### Task instructions
Pictures in the data should be dropped; transcribe exactly the lines from the one that has "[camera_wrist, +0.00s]" through the one that has "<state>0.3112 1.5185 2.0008".

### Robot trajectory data
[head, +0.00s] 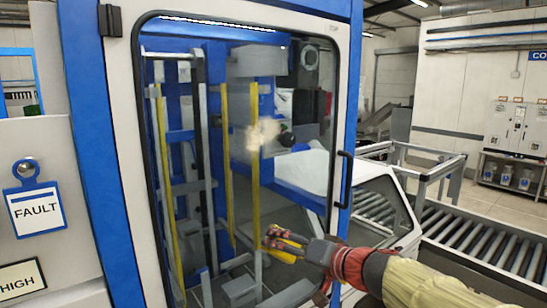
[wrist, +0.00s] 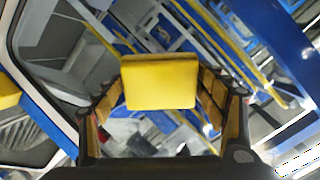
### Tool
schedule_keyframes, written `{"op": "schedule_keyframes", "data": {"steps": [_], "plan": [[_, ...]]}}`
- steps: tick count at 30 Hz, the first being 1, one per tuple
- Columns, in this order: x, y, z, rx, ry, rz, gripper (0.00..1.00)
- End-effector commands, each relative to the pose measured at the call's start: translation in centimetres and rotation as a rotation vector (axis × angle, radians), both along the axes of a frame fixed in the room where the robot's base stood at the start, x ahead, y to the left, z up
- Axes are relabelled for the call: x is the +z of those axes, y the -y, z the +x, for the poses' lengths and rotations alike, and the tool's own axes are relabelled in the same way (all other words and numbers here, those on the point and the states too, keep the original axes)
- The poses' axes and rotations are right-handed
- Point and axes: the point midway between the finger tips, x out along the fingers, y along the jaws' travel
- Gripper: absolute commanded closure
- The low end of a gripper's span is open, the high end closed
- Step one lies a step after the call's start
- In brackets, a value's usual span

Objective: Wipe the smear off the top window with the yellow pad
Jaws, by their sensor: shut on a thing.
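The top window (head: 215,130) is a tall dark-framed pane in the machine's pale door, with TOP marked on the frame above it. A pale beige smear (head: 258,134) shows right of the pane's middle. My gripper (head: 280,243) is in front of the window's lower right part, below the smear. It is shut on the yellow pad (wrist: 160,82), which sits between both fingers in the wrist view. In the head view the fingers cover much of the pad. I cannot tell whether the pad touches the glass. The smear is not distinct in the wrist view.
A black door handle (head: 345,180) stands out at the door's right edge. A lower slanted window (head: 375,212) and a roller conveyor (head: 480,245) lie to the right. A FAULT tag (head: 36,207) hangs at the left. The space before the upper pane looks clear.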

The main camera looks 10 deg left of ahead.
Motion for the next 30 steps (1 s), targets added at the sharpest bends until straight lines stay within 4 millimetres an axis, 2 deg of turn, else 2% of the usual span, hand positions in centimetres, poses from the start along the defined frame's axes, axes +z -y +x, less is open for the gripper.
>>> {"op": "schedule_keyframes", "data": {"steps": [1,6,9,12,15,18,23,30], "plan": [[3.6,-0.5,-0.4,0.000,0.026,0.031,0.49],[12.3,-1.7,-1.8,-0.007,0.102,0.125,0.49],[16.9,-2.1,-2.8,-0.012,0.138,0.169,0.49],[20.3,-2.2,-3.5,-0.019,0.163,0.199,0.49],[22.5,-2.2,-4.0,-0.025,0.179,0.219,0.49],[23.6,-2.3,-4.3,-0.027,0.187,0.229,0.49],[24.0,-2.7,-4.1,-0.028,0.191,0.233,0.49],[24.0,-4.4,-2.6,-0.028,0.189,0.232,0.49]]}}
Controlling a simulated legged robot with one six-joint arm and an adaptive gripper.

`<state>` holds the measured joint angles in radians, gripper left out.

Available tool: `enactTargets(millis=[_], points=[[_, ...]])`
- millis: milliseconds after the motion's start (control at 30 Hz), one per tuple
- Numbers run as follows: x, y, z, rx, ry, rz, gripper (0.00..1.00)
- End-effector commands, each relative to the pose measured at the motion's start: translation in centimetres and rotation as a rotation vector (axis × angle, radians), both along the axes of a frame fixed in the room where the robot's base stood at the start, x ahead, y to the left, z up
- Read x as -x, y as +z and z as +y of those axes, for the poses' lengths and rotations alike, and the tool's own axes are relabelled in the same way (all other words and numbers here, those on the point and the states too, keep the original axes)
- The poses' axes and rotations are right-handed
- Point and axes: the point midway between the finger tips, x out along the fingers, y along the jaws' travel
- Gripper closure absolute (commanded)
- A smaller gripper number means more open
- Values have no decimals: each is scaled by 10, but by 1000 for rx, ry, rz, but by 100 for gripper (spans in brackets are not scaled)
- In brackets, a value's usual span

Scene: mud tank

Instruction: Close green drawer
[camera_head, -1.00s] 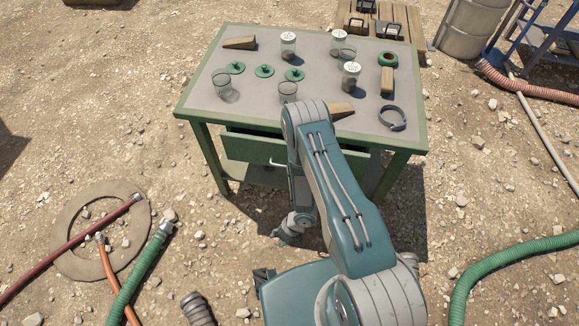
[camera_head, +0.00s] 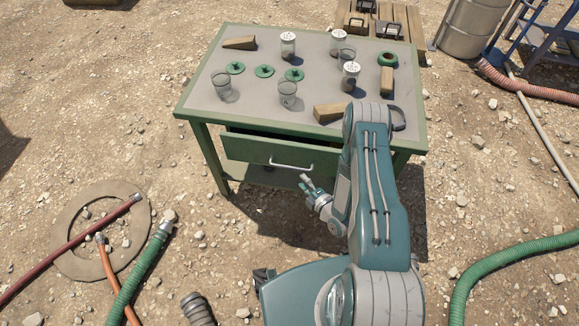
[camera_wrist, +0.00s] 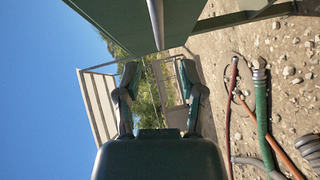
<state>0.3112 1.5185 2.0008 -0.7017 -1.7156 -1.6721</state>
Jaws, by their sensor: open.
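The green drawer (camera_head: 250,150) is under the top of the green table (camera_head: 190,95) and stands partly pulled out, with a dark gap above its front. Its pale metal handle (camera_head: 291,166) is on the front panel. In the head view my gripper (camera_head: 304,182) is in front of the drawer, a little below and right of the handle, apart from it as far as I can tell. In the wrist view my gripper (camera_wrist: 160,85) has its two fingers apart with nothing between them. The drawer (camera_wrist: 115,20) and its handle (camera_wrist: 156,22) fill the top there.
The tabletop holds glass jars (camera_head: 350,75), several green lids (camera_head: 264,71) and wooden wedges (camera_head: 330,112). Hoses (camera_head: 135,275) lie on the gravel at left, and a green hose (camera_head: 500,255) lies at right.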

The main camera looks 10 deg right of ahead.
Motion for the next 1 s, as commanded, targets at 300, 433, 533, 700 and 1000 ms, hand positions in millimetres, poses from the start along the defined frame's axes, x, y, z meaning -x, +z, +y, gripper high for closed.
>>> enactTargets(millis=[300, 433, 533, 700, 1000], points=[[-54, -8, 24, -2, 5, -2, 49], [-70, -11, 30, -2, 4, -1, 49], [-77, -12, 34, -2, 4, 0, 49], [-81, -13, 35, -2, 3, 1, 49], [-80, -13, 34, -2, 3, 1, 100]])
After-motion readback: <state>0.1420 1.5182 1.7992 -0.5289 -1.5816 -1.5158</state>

### Solution
[camera_wrist, +0.00s] 
<state>0.3112 1.5185 2.0008 -0.7017 -1.7156 -1.6721</state>

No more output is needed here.